→ WHAT THE TASK REQUIRES: Gather up the lines with the word "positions" in them.

[Tool calls from robot episodes]
════════
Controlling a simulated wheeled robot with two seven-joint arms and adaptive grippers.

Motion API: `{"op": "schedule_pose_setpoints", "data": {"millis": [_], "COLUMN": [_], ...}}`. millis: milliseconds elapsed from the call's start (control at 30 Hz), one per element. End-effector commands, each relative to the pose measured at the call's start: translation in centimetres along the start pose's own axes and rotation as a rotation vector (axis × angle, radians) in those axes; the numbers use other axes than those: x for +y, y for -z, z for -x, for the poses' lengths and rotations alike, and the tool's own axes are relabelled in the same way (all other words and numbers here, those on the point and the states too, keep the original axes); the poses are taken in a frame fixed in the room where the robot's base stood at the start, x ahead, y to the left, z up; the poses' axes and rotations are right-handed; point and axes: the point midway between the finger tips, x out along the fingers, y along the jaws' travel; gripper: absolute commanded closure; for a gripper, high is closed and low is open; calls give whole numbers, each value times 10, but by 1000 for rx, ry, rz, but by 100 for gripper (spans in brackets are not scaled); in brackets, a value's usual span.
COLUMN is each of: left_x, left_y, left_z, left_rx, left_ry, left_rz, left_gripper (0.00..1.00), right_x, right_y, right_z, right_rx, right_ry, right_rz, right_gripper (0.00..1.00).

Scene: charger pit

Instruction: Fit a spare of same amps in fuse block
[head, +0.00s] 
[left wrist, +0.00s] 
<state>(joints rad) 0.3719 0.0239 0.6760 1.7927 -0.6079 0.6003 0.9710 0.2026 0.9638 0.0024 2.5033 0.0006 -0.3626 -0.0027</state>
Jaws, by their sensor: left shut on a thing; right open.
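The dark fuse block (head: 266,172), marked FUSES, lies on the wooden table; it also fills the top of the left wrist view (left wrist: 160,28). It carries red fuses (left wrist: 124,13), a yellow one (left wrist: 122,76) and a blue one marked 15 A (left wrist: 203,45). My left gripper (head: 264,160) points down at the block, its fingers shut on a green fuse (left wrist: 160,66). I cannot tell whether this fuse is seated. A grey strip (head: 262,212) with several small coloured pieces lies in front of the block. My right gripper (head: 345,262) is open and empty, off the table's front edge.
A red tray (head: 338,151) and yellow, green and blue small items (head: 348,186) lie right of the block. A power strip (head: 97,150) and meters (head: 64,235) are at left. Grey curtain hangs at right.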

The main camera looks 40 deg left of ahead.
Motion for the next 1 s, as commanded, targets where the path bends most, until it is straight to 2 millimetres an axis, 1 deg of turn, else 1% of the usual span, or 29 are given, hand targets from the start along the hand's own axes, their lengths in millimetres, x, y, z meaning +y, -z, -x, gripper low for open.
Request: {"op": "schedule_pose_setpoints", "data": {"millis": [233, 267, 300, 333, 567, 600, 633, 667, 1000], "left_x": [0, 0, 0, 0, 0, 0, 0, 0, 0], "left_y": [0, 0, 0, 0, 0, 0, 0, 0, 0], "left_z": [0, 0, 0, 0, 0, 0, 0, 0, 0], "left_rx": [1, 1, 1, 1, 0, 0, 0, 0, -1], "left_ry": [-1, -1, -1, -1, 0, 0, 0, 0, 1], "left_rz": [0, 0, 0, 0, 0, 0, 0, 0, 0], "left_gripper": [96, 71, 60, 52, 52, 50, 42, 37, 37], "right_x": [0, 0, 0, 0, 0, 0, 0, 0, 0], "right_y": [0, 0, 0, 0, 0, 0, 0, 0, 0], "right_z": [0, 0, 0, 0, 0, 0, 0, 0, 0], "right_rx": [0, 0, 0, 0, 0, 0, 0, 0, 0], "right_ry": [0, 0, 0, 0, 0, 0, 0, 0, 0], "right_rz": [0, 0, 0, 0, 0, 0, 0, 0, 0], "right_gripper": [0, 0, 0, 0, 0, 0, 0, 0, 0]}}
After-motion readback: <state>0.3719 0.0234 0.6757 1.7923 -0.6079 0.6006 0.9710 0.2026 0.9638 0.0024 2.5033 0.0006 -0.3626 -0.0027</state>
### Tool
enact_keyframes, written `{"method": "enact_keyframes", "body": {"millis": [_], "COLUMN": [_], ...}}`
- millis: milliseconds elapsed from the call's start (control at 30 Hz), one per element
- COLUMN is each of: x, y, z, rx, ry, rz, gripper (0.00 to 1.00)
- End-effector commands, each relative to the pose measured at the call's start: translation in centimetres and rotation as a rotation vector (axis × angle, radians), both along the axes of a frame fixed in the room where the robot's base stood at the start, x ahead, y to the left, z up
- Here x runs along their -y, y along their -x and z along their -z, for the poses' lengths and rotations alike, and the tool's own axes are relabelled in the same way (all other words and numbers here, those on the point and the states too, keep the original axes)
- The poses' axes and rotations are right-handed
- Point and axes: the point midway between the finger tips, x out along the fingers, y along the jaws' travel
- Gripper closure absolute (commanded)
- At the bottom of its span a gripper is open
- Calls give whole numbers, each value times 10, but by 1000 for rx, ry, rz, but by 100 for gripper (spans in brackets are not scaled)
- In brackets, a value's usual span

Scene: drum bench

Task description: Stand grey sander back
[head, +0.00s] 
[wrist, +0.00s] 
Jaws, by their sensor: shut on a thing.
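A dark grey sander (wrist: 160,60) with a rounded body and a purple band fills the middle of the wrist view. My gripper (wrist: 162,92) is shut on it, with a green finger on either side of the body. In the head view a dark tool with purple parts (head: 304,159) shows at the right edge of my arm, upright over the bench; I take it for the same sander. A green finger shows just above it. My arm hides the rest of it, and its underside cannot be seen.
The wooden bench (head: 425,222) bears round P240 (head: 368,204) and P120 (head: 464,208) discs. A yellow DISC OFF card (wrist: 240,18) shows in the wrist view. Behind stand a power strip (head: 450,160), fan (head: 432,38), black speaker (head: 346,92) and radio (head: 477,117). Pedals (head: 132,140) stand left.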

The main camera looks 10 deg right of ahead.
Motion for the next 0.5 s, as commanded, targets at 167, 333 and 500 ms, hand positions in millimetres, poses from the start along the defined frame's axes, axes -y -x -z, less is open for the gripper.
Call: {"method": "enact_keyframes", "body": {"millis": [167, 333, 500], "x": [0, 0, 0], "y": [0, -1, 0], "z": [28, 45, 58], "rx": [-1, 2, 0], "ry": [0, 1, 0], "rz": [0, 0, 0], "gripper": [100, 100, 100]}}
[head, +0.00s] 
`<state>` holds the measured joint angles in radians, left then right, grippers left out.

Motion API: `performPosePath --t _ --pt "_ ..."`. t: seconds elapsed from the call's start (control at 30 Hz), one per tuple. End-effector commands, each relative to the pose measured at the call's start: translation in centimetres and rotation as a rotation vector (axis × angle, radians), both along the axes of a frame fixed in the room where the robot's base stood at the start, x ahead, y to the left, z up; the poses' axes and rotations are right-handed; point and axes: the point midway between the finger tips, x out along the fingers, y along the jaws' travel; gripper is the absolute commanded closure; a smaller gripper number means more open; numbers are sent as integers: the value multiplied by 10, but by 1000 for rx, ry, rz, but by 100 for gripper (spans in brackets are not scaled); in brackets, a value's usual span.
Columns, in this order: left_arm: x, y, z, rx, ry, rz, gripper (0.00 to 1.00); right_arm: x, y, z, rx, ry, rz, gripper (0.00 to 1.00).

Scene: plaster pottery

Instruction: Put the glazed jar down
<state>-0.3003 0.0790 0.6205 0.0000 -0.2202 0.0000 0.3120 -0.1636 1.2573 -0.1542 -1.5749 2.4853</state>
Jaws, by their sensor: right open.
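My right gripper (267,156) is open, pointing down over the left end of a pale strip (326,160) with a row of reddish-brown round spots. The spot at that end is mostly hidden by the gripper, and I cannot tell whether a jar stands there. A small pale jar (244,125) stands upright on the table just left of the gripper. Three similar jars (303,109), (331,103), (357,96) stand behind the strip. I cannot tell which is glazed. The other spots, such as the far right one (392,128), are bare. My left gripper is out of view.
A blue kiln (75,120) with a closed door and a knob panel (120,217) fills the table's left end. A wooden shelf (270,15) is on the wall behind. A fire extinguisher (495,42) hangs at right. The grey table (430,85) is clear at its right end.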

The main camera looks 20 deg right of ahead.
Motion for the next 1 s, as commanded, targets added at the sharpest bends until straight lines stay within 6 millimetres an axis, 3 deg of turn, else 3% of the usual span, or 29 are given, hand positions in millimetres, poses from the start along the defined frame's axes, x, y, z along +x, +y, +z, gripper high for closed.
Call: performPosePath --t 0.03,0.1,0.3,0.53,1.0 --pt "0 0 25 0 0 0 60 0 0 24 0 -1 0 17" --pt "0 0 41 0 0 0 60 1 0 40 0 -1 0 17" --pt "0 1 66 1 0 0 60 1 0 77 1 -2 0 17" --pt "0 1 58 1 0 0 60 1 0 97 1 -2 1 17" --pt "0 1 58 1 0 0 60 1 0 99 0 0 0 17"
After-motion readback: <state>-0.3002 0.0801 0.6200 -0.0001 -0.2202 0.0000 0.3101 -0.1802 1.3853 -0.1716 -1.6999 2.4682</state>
════════
→ FULL OUTPUT:
Motion for the next 0.5 s, as commanded, targets at 167, 333 and 500 ms, hand positions in millimetres, poses from the start along the defined frame's axes, axes -y -x -z, less is open for the gripper.
Motion for the next 1 s, as commanded, targets added at the sharpest bends until straight lines stay within 6 millimetres an axis, 3 deg of turn, else 3% of the usual span, or 29 are given, hand positions in millimetres, poses from the start along the defined frame's axes, x, y, z along +x, +y, +z, gripper high for closed.

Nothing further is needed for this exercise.